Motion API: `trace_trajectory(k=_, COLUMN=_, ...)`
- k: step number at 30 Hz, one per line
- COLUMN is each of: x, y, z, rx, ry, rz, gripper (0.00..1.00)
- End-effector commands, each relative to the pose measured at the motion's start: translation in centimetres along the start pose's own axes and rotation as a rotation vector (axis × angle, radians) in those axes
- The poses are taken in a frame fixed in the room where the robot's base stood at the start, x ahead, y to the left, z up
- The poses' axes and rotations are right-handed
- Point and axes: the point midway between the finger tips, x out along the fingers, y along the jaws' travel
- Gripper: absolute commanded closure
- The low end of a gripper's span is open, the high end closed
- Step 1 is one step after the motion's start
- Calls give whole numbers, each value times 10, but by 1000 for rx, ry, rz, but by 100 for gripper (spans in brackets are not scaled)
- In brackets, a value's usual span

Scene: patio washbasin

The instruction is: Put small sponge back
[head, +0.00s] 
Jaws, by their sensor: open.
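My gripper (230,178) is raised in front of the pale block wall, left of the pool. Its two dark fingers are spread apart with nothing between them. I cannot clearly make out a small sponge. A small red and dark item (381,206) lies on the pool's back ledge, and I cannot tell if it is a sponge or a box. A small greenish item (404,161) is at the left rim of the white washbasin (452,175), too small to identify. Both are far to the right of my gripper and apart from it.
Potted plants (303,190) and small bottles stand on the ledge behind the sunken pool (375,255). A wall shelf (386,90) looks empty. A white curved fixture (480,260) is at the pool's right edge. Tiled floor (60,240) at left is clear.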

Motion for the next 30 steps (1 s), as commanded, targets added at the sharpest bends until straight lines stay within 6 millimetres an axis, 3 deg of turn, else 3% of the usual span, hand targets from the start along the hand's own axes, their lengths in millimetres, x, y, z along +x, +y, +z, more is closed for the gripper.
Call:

EXERCISE BRIEF: Look for the word "usual" and return every line where it occurs.

WORKED ANSWER:
- In brackets, a value's usual span
Motion for the next 30 steps (1 s), as commanded, targets added at the sharpest bends until straight lines stay within 6 millimetres an axis, 3 deg of turn, else 3% of the usual span, hand targets from the start along the hand's own axes, their lengths in millimetres, x, y, z along +x, +y, +z, more is closed for the gripper.

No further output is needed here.